Since the March ruling, the Quechan Tribe in Yuma, Ariz., has sued to stop a public land swap for a new oil refinery, the first to be constructed in the U.S. in more than 30 years. The tribe says the land is culturally significant. The ruling could also boost the Snoqualmie Tribe’s long-standing bid to block the permit renewal for Puget Sound Energy’s 109-year-old hydroelectric power plant at the Snoqualmie Falls, the tribe’s most sacred site.

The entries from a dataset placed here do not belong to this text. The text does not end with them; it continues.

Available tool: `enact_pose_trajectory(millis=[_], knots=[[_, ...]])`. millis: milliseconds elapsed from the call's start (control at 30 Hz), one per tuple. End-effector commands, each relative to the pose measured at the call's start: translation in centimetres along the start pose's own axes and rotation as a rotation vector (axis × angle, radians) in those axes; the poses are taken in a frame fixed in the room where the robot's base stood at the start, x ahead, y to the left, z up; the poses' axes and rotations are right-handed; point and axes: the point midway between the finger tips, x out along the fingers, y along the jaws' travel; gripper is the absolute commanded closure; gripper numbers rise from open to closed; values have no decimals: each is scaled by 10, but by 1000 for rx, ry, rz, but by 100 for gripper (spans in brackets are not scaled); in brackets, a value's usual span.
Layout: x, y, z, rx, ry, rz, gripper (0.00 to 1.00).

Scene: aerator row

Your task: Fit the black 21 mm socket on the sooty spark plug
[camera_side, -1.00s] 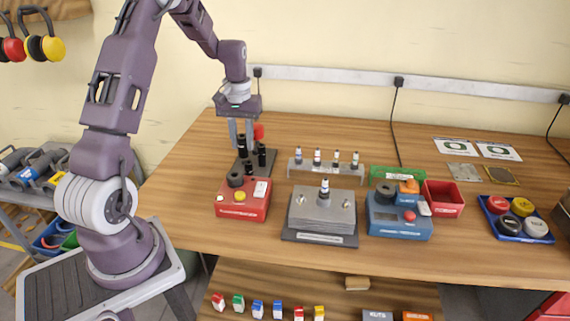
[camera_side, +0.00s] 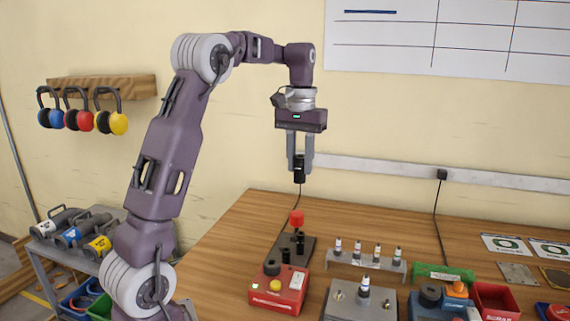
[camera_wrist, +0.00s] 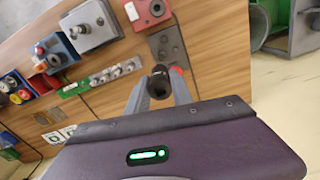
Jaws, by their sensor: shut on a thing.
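My gripper (camera_side: 300,160) is shut on a black socket (camera_side: 299,174), held upright high above the back left of the table. In the wrist view the black socket (camera_wrist: 159,84) sits between the fingers, its open end showing. Its size marking cannot be read. One spark plug (camera_side: 364,287) stands upright on a grey metal block (camera_side: 343,296). Several more spark plugs stand in a grey rack (camera_side: 352,258) behind it. I cannot tell which plug is sooty. Nothing touches the held socket except my fingers.
A dark stand (camera_side: 299,256) with other black sockets and a red-topped piece (camera_side: 296,218) is below my gripper. A red box (camera_side: 278,291) with a yellow button is in front of it. A blue device (camera_side: 432,308), green tray (camera_side: 443,272) and red bin (camera_side: 494,298) lie right.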

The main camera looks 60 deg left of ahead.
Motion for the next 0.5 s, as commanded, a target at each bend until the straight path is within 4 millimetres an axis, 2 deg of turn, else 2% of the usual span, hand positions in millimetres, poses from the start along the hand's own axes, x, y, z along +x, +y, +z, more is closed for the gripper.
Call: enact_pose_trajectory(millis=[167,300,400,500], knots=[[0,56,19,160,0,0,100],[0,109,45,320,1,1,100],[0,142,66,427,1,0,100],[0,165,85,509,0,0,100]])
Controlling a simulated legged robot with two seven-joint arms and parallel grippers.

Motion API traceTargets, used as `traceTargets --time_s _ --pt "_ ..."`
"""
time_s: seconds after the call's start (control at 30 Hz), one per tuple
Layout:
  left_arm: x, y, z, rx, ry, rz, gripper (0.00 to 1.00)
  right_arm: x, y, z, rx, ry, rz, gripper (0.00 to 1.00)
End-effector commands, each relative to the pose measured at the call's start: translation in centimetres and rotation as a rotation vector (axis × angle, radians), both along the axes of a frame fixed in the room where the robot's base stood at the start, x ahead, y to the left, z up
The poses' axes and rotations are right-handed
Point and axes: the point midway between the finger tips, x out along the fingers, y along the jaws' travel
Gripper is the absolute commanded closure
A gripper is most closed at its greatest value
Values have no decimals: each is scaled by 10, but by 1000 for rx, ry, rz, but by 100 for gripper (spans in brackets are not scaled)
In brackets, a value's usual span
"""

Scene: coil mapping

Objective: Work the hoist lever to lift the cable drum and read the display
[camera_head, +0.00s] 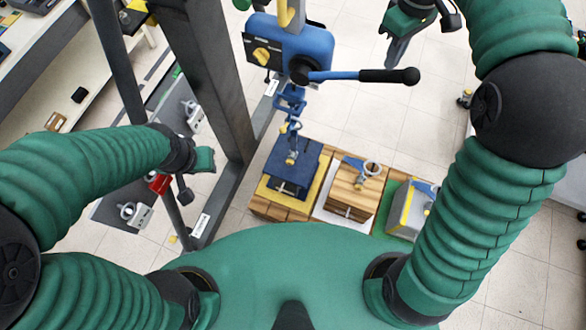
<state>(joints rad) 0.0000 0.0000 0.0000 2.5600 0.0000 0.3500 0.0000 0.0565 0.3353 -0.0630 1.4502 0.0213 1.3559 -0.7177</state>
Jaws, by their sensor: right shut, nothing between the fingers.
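A blue hoist (290,42) hangs at the top centre. Its blue lever points right and ends in a black handle (390,76). A blue chain (290,100) with a hook hangs down over a dark blue block (292,172) with an eye on top; I cannot tell whether the hook is in the eye. I cannot make out a cable drum or a readable display. My right gripper (397,48) is shut and empty, above the lever handle in the picture and apart from it. My left gripper (184,190) is by the dark post; its fingers are unclear.
A wooden block (352,190) with a ring and a grey block (410,210) stand right of the blue one, on a wooden base. A thick dark post (215,80) rises left of the hoist. A shelf (50,60) is at the far left.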

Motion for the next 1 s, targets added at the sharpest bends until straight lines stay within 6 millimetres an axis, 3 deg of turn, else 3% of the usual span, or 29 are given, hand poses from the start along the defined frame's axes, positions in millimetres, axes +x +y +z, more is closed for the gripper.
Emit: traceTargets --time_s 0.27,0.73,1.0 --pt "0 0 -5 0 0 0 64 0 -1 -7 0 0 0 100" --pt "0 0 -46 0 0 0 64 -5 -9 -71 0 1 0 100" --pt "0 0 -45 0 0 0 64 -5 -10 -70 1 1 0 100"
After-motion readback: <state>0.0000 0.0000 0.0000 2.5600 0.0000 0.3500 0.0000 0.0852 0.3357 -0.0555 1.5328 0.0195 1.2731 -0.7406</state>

Tribe members hail the 9th Circuit decision as a major victory.  But is it really a long lasting victory?  The 9th Circuit has some ominous numbers on appeal to the Supreme Court:

From time to time these columns have noted the out-of-step jurisprudence of the Ninth U.S. Circuit Court of Appeals. The Circuit, with headquarters in San Francisco and jurisdiction over nine Western states, is heavy on Democratic appointees: Of its 27 currently active judges, three were appointed by President Carter and 13 by President Clinton. They are frequently overruled by the Supreme Court, but this term may set a record.

So far the Justices have reviewed eight Ninth Circuit decisions, and the Circuit is 0-8. The High Court has reversed four decisions and vacated four more. In Ayers v. Belmontes, a 5-4 Court reinstated a death sentence that the Ninth Circuit had overturned. In U.S. v. Resendiz-Ponce, a criminal procedure case, Justice Antonin Scalia cast a lone dissenting vote in favor of the Circuit’s position.

The six other cases were all unanimous. That means—for those keeping score—that the cumulative vote against the Ninth Circuit in Supreme Court reviews since October is 67-5. Keep in mind that this is an appellate court that is supposed to heed Supreme Court precedent.

Snowbowl is in the process of appealing the decision now along with the US Department of Agriculture that controls the US Forest Service.  In reality, all the 9th Circuit ruling did is delay the snowmaking at Snowbowl for another season or two and further inconvenience the skiers of Arizona.